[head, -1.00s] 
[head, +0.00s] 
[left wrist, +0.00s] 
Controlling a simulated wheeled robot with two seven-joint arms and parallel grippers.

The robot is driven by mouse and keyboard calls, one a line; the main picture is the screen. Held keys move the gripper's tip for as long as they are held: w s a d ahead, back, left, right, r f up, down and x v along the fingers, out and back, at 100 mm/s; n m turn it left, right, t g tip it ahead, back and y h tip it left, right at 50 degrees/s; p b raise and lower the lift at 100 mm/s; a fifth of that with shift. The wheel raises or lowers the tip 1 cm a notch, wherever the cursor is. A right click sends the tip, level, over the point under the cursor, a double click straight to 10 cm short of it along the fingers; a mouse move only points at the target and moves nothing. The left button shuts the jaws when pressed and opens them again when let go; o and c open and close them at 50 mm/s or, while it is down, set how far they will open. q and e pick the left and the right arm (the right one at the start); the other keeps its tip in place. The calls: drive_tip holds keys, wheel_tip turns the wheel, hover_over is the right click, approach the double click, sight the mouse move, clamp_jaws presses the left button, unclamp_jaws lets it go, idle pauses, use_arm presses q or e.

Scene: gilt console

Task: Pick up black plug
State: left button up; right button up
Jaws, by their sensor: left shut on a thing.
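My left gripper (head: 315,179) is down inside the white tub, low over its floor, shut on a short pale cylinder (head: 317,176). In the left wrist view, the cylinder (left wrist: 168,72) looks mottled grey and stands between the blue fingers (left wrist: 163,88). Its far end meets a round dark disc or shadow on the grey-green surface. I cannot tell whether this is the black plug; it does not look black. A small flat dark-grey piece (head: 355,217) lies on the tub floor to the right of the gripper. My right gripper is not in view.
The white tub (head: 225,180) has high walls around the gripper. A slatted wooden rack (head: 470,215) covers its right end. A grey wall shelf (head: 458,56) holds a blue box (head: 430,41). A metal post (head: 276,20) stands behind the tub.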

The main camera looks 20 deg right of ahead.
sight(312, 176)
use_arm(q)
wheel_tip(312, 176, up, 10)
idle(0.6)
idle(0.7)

------------------------------------------------------------

◆ Stated problem ◆
From the listing above, extract every line exactly as it stands.

◆ Solution to the exercise ◆
[head, -1.00s] 
[head, +0.00s] 
[left wrist, +0.00s] 
Controlling a simulated wheeled robot with two seven-joint arms and parallel grippers.

The robot is driven by mouse and keyboard calls, one a line; the main picture is the screen. Held keys move the gripper's tip for as long as they are held: w s a d ahead, back, left, right, r f up, down and x v along the fingers, out and back, at 100 mm/s; n m turn it left, right, t g tip it ahead, back and y h tip it left, right at 50 degrees/s; p b raise and lower the lift at 100 mm/s; a fifth of that with shift. The wheel raises or lowers the tip 1 cm a notch, wherever the cursor is. A right click sends the tip, level, over the point under the cursor, a double click straight to 10 cm short of it along the fingers; a mouse move only points at the target and moves nothing. The left button shuts the jaws when pressed and opens them again when let go; o and c open and close them at 50 mm/s or, while it is down, set how far they will open. q and e pick the left and the right arm (the right one at the start); the other keeps its tip in place. The calls: drive_tip holds keys, wheel_tip turns the wheel, hover_over is the right click, approach the double click, sight the mouse move, clamp_jaws presses the left button, unclamp_jaws lets it go, idle pauses, use_arm presses q or e.

Scene: gilt console

Task: Pick up black plug
State: left button up; right button up
Jaws, by their sensor: left shut on a thing.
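My left gripper (head: 315,179) is down inside the white tub, low over its floor, shut on a short pale cylinder (head: 317,176). In the left wrist view, the cylinder (left wrist: 168,72) looks mottled grey and stands between the blue fingers (left wrist: 163,88). Its far end meets a round dark disc or shadow on the grey-green surface. I cannot tell whether this is the black plug; it does not look black. A small flat dark-grey piece (head: 355,217) lies on the tub floor to the right of the gripper. My right gripper is not in view.
The white tub (head: 225,180) has high walls around the gripper. A slatted wooden rack (head: 470,215) covers its right end. A grey wall shelf (head: 458,56) holds a blue box (head: 430,41). A metal post (head: 276,20) stands behind the tub.

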The main camera looks 20 deg right of ahead.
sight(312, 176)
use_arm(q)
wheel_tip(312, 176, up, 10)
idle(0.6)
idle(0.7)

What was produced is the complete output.